• INFORMATION SHOWN:

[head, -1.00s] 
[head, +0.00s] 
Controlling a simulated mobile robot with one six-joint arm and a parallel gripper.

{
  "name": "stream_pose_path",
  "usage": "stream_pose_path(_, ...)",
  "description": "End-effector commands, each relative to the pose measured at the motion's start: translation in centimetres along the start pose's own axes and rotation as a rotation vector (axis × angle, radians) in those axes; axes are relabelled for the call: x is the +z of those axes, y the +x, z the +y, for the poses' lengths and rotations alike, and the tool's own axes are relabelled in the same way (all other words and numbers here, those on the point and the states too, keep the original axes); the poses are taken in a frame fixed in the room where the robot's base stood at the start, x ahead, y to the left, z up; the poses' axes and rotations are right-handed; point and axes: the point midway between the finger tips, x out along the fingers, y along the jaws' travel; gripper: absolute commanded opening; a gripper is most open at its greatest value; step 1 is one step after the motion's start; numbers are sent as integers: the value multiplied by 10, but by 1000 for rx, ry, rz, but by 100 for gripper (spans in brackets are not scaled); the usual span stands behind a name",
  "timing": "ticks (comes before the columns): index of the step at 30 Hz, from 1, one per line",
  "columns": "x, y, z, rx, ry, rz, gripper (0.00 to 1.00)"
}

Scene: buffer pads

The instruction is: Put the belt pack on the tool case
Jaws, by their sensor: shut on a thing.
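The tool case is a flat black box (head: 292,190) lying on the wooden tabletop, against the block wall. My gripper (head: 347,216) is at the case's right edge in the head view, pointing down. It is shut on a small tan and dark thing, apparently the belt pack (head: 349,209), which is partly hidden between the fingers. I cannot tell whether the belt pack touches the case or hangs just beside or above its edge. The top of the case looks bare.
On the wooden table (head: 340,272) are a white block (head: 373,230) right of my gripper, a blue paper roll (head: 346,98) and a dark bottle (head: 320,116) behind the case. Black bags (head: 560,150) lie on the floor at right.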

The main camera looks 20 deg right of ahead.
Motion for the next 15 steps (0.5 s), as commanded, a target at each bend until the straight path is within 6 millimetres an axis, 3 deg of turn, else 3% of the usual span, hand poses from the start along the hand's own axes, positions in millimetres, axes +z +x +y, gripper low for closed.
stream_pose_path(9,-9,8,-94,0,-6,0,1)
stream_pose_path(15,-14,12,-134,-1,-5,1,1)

• WHAT YOU WILL DO:
Find every line that has "columns" in it, then return those lines.

• FULL OUTPUT:
  "timing": "ticks (comes before the columns): index of the step at 30 Hz, from 1, one per line",
  "columns": "x, y, z, rx, ry, rz, gripper (0.00 to 1.00)"

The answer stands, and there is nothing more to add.